[Extracted data]:
▽

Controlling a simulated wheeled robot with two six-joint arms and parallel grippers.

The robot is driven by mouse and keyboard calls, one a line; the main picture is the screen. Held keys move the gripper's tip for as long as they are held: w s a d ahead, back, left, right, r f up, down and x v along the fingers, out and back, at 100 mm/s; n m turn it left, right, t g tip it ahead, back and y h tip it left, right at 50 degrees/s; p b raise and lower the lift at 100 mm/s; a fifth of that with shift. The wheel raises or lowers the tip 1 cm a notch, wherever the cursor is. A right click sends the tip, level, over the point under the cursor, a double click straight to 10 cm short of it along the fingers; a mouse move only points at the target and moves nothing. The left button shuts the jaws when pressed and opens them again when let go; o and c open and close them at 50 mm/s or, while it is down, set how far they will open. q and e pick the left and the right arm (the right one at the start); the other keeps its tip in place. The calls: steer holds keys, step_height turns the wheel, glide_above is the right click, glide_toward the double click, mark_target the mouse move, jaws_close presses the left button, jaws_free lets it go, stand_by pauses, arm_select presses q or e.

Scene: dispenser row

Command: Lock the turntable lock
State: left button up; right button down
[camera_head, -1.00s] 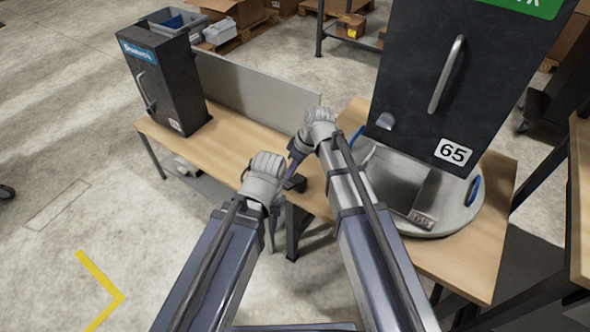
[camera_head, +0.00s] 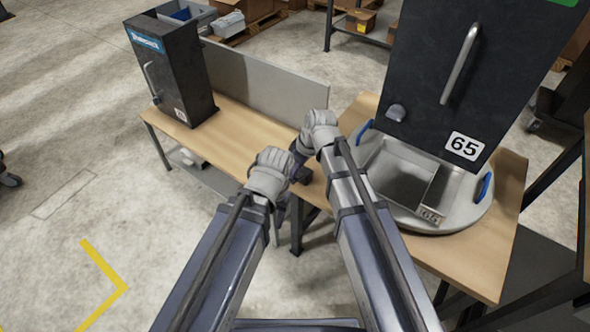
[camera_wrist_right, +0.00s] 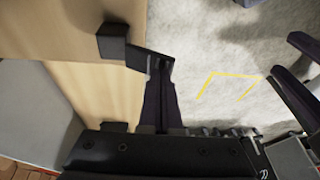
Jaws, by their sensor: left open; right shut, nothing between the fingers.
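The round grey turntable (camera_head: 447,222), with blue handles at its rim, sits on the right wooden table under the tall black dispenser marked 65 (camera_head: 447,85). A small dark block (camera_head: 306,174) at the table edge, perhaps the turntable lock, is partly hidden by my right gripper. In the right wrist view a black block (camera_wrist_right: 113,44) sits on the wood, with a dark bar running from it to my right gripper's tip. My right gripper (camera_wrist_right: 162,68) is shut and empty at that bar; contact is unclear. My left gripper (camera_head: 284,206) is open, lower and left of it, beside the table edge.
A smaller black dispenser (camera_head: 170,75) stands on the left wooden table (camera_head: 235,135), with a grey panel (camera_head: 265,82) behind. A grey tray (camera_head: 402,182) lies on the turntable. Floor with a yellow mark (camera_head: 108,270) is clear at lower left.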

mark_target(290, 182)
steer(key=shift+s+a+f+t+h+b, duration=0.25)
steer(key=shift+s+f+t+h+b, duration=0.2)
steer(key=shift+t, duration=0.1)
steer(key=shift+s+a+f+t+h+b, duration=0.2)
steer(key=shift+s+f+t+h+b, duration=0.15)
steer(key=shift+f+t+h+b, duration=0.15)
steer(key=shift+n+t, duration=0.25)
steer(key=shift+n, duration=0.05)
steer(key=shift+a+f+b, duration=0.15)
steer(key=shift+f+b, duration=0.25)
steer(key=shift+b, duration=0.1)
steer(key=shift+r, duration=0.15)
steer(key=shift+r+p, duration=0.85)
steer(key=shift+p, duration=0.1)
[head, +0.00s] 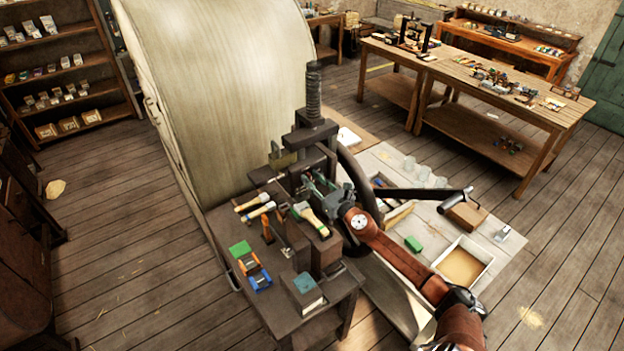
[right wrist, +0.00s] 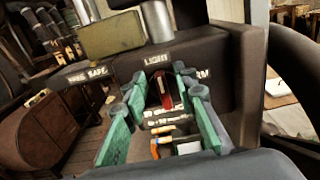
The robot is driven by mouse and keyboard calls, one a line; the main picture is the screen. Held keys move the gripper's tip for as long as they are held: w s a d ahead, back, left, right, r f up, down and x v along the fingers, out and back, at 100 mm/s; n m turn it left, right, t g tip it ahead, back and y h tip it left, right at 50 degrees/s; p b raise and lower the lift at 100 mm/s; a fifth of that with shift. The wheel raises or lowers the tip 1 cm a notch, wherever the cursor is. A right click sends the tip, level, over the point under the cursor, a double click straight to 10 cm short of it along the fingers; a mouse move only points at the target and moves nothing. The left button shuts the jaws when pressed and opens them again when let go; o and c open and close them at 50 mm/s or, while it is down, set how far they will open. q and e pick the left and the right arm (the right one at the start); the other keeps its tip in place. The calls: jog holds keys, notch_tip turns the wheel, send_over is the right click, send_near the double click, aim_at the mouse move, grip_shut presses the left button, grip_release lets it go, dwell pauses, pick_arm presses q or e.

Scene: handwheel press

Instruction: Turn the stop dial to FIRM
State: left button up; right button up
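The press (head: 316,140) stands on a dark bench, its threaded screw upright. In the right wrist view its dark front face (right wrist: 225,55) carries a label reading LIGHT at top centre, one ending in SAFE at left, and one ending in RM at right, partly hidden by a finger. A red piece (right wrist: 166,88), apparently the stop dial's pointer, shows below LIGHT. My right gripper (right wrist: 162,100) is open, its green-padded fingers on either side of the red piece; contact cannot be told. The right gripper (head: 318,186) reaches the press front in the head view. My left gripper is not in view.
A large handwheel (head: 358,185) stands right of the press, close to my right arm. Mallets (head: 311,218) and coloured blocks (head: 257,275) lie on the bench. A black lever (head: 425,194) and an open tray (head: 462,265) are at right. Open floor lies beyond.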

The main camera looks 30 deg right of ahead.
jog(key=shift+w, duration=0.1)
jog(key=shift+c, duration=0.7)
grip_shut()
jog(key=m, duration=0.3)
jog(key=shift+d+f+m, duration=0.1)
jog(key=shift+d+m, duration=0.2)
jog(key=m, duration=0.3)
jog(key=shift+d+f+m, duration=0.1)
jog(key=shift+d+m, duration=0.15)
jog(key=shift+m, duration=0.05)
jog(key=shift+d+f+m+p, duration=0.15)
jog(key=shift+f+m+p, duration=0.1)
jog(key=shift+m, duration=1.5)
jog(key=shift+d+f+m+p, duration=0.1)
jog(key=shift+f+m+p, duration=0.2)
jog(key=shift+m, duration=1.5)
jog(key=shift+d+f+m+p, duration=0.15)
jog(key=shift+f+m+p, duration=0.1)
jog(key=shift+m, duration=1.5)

△

[Short task]:
Copy all the entries word for word. Omit any pictures.

[Result of this exercise]:
Controlling a simulated wheeled robot with two six-joint arms and parallel grippers.

The robot is driven by mouse and keyboard calls, one a line; the main picture is the screen. Held keys move the gripper's tip for as long as they are held: w s a d ahead, back, left, right, r f up, down and x v along the fingers, out and back, at 100 mm/s; n m turn it left, right, t g tip it ahead, back and y h tip it left, right at 50 degrees/s; p b raise and lower the lift at 100 mm/s; a fifth of that with shift. The wheel raises or lowers the tip 1 cm a notch, wherever the cursor is. A right click sends the tip, level, over the point under the cursor, a double click straight to 10 cm short of it along the fingers; a mouse move only points at the target and moves nothing. The left button shuts the jaws when pressed and opens them again when let go; o and c open and close them at 50 mm/s or, while it is down, set how far they will open. q and e pick the left and the right arm (the right one at the start); the other keeps its tip in place. The calls: steer holds keys, step_height turns the wheel, glide_above is the right click, glide_toward the double click, mark_target the mouse move, jaws_close presses the left button, jaws_free lets it go, stand_by pauses, arm_select presses q or e.

Scene: dispenser row

Command: Lock the turntable lock
State: left button up; right button down
[camera_head, -1.00s] 
[camera_head, +0.00s] 
[camera_wrist_right, +0.00s] 
Jaws, by their sensor: left open; right shut, nothing between the fingers.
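The round grey turntable (camera_head: 447,222), with blue handles at its rim, sits on the right wooden table under the tall black dispenser marked 65 (camera_head: 447,85). A small dark block (camera_head: 306,174) at the table edge, perhaps the turntable lock, is partly hidden by my right gripper. In the right wrist view a black block (camera_wrist_right: 113,44) sits on the wood, with a dark bar running from it to my right gripper's tip. My right gripper (camera_wrist_right: 162,68) is shut and empty at that bar; contact is unclear. My left gripper (camera_head: 284,206) is open, lower and left of it, beside the table edge.
A smaller black dispenser (camera_head: 170,75) stands on the left wooden table (camera_head: 235,135), with a grey panel (camera_head: 265,82) behind. A grey tray (camera_head: 402,182) lies on the turntable. Floor with a yellow mark (camera_head: 108,270) is clear at lower left.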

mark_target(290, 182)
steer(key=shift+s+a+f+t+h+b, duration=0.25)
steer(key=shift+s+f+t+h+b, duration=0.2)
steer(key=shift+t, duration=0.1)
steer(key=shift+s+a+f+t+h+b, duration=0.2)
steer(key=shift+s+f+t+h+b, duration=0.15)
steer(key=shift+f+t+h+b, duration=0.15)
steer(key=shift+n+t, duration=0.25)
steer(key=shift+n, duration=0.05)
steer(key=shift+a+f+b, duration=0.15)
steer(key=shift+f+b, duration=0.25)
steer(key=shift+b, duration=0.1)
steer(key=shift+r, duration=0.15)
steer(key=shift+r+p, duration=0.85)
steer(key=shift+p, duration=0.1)
[head, +0.00s] 
[right wrist, +0.00s] 
The robot is driven by mouse and keyboard calls, one a line; the main picture is the screen. Held keys move the gripper's tip for as long as they are held: w s a d ahead, back, left, right, r f up, down and x v along the fingers, out and back, at 100 mm/s; n m turn it left, right, t g tip it ahead, back and y h tip it left, right at 50 degrees/s; p b raise and lower the lift at 100 mm/s; a fifth of that with shift. The wheel raises or lowers the tip 1 cm a notch, wherever the cursor is. A right click sends the tip, level, over the point under the cursor, a double click straight to 10 cm short of it along the fingers; a mouse move only points at the target and moves nothing. The left button shuts the jaws when pressed and opens them again when let go; o and c open and close them at 50 mm/s or, while it is down, set how far they will open. q and e pick the left and the right arm (the right one at the start); the other keeps its tip in place. The calls: jog holds keys, notch_tip turns the wheel, send_over is the right click, send_near the double click, aim_at the mouse move, grip_shut presses the left button, grip_release lets it go, dwell pauses, pick_arm presses q or e.

Scene: handwheel press

Instruction: Turn the stop dial to FIRM
State: left button up; right button up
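The press (head: 316,140) stands on a dark bench, its threaded screw upright. In the right wrist view its dark front face (right wrist: 225,55) carries a label reading LIGHT at top centre, one ending in SAFE at left, and one ending in RM at right, partly hidden by a finger. A red piece (right wrist: 166,88), apparently the stop dial's pointer, shows below LIGHT. My right gripper (right wrist: 162,100) is open, its green-padded fingers on either side of the red piece; contact cannot be told. The right gripper (head: 318,186) reaches the press front in the head view. My left gripper is not in view.
A large handwheel (head: 358,185) stands right of the press, close to my right arm. Mallets (head: 311,218) and coloured blocks (head: 257,275) lie on the bench. A black lever (head: 425,194) and an open tray (head: 462,265) are at right. Open floor lies beyond.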

The main camera looks 30 deg right of ahead.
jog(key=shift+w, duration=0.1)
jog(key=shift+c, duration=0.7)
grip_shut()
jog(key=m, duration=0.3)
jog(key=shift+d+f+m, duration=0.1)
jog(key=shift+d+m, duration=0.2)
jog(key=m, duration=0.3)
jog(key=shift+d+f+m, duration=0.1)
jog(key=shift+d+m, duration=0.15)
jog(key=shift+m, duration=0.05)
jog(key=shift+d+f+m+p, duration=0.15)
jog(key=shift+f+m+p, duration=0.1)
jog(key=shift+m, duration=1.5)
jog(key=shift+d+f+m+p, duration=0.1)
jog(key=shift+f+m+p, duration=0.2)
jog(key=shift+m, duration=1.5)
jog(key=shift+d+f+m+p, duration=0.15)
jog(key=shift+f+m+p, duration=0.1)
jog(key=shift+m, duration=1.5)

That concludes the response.